### GOAL OF THE EXERCISE:
Reproduce exactly the lines from the one containing "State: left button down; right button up" through the one containing "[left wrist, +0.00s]", both included, and nothing else.

☆ ☆ ☆ ☆ ☆

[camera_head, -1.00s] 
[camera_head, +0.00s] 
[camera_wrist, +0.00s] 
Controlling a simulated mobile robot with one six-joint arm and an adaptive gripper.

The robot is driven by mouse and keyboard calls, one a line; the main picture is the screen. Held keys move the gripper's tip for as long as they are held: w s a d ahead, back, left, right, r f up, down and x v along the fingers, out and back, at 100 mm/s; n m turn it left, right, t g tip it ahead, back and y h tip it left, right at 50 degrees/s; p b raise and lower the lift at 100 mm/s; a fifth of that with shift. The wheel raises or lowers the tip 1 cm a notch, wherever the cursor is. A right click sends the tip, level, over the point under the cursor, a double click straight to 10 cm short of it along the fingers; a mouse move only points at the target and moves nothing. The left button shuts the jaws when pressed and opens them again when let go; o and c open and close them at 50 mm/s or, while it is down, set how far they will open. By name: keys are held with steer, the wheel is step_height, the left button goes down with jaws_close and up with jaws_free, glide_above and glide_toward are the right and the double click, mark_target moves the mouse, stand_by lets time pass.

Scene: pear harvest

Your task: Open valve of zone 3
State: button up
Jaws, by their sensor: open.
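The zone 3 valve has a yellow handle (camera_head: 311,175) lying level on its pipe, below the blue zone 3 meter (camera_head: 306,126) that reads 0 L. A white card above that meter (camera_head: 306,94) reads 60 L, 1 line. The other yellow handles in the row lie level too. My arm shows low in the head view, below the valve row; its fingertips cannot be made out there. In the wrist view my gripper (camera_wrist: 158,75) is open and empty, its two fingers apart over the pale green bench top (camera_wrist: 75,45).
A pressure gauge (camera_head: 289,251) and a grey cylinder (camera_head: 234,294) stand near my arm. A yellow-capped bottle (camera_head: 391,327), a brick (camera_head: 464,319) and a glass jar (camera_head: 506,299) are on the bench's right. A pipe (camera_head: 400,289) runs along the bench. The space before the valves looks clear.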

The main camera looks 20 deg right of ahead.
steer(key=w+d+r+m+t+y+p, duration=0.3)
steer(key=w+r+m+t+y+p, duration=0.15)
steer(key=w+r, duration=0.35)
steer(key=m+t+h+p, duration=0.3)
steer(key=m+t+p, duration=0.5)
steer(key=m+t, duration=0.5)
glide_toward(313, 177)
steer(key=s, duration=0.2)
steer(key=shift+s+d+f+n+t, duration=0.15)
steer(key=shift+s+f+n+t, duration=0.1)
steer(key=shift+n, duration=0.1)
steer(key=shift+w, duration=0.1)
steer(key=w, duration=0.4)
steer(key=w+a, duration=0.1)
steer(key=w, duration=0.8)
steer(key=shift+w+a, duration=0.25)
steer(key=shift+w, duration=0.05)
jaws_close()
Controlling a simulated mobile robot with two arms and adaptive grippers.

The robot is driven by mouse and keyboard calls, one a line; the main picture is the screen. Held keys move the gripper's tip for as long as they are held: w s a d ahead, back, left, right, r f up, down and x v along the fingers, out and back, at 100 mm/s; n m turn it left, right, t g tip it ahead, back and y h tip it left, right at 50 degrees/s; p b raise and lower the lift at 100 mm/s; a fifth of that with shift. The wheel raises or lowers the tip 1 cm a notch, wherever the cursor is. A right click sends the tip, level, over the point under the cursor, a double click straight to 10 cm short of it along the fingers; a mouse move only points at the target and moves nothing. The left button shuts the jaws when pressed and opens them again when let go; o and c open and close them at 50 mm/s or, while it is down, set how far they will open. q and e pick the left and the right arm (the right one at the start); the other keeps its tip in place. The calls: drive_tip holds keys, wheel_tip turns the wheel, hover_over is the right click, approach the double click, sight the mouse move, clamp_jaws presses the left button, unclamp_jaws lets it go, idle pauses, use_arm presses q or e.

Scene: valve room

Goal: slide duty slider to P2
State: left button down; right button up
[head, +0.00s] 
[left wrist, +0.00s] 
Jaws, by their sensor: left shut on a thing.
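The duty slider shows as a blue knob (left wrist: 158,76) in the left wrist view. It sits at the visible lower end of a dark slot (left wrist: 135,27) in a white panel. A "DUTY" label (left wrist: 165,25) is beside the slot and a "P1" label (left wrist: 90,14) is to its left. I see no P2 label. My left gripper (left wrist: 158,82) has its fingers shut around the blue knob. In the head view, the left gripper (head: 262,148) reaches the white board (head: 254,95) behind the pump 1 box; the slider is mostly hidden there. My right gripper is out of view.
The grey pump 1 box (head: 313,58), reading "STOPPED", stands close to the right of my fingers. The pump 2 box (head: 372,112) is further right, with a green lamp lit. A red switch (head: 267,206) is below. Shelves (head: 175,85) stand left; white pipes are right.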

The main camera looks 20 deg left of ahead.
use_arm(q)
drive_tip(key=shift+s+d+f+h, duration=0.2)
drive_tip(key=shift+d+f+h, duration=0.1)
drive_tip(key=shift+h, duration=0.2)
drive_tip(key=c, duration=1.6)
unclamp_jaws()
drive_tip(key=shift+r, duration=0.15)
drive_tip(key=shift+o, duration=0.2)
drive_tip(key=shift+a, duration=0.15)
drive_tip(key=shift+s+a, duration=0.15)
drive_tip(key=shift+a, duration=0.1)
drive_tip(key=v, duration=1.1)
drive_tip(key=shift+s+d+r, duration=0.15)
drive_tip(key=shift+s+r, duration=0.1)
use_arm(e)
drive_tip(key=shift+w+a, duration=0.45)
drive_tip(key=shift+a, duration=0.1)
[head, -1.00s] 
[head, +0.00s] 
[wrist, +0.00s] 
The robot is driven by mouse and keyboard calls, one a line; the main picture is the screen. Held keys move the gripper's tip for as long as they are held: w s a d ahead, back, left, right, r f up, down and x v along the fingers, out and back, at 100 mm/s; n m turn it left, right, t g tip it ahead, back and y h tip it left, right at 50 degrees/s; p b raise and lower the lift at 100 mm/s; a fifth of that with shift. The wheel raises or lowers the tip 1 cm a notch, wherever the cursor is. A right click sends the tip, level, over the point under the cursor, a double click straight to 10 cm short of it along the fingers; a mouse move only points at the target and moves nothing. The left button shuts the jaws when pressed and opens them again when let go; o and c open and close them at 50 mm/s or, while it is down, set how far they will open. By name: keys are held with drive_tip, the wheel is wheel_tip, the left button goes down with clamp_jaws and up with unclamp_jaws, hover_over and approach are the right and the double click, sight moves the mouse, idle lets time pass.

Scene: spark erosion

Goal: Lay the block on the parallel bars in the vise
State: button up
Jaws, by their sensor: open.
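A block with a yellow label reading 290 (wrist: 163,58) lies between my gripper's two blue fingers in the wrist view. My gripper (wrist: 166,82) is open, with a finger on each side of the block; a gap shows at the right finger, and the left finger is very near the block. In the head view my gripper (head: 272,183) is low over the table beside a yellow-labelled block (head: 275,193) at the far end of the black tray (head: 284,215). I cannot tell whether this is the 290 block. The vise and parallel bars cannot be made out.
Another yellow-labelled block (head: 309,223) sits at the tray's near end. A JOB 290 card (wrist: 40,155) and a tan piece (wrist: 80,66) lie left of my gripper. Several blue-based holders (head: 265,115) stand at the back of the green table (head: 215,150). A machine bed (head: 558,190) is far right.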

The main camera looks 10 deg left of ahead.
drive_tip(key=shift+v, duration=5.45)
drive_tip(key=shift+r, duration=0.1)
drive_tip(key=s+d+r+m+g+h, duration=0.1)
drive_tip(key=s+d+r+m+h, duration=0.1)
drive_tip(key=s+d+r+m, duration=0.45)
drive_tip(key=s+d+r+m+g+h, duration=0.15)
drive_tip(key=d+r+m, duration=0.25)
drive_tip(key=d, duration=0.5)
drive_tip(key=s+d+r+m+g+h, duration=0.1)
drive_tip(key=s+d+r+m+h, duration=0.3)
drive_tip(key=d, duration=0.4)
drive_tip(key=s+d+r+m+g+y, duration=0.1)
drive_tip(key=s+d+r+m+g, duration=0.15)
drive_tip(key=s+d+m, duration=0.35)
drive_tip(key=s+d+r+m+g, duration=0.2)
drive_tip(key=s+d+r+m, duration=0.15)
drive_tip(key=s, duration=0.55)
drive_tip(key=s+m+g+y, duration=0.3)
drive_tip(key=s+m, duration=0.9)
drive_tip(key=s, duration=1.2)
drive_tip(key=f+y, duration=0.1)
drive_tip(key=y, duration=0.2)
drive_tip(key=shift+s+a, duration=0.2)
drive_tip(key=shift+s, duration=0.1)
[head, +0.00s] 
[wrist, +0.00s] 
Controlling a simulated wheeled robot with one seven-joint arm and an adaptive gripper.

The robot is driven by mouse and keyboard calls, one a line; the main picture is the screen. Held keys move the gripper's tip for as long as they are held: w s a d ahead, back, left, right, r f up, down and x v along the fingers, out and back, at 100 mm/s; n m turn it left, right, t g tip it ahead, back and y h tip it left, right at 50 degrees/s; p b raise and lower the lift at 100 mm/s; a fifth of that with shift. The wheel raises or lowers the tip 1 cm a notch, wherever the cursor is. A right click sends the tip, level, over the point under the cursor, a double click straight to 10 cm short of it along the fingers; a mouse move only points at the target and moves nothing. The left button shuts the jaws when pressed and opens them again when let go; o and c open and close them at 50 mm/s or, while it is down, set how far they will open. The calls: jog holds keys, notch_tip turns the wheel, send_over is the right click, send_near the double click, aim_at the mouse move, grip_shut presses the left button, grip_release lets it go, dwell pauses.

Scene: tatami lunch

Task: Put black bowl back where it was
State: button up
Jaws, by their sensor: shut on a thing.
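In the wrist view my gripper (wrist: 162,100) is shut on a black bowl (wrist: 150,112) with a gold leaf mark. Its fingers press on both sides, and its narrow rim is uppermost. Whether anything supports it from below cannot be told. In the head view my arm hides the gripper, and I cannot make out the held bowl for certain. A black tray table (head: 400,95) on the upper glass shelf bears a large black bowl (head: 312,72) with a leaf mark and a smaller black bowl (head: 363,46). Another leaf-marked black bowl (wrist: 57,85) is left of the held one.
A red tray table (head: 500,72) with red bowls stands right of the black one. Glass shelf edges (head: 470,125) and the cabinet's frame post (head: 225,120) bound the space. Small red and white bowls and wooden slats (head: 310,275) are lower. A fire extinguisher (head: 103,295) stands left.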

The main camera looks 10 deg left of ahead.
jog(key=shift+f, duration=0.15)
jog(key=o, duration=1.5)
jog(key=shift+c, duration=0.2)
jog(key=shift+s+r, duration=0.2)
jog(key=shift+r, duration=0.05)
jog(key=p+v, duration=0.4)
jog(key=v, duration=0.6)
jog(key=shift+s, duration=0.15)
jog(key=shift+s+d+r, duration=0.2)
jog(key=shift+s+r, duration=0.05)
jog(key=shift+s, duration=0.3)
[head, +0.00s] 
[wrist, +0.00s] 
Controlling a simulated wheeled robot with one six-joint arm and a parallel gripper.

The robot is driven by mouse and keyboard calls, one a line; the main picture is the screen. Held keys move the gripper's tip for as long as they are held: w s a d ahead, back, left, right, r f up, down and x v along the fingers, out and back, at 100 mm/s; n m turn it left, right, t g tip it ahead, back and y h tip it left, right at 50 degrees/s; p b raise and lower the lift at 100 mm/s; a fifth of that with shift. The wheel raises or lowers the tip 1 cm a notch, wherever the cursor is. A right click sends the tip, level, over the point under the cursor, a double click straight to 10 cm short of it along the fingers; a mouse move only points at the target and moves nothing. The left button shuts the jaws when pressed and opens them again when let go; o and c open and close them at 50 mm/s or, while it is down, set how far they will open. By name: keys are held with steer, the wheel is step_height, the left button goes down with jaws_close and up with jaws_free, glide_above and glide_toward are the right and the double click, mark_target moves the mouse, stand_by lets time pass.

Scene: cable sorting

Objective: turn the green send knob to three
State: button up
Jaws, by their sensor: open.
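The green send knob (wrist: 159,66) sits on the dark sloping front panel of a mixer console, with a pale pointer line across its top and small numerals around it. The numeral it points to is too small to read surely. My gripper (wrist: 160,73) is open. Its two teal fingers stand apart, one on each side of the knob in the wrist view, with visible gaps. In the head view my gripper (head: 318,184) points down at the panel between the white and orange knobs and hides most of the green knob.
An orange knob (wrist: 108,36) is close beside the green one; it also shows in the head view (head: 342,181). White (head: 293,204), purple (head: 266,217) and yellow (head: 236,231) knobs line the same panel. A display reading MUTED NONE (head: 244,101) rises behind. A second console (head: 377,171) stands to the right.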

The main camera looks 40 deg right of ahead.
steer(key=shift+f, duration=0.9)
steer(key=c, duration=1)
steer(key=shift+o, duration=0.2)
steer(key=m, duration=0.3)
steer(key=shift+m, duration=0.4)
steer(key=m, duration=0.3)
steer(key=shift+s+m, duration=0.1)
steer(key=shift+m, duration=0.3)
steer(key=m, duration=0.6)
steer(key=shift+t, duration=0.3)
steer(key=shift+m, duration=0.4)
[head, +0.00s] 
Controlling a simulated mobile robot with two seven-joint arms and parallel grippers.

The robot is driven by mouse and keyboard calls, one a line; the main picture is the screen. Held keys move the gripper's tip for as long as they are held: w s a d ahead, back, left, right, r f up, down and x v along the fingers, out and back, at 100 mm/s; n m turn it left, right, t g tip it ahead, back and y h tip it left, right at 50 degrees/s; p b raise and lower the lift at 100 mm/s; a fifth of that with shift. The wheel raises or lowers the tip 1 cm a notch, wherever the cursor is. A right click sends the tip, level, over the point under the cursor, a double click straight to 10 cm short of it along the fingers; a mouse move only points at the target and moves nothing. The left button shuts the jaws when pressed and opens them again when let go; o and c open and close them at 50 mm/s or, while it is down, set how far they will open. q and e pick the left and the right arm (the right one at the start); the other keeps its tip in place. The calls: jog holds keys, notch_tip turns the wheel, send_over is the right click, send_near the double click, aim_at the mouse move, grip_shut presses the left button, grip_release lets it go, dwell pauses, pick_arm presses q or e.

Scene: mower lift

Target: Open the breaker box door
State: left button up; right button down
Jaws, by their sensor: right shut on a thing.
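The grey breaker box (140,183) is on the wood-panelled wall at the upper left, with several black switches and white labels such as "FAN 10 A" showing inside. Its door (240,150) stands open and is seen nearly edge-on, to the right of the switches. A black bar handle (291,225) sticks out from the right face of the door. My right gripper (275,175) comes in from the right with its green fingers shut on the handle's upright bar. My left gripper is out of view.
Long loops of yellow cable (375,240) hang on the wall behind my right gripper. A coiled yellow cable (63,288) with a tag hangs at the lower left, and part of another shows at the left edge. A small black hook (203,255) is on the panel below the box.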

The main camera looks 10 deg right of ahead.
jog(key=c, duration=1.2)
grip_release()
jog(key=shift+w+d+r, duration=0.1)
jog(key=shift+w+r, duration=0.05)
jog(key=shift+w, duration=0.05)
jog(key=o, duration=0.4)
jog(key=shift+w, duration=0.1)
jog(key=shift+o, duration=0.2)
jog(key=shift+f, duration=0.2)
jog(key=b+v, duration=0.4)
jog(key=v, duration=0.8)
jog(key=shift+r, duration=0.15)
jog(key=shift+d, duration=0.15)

☆ ☆ ☆ ☆ ☆

### ANSWER:
State: left button down; right button up
[head, +0.00s] 
[left wrist, +0.00s] 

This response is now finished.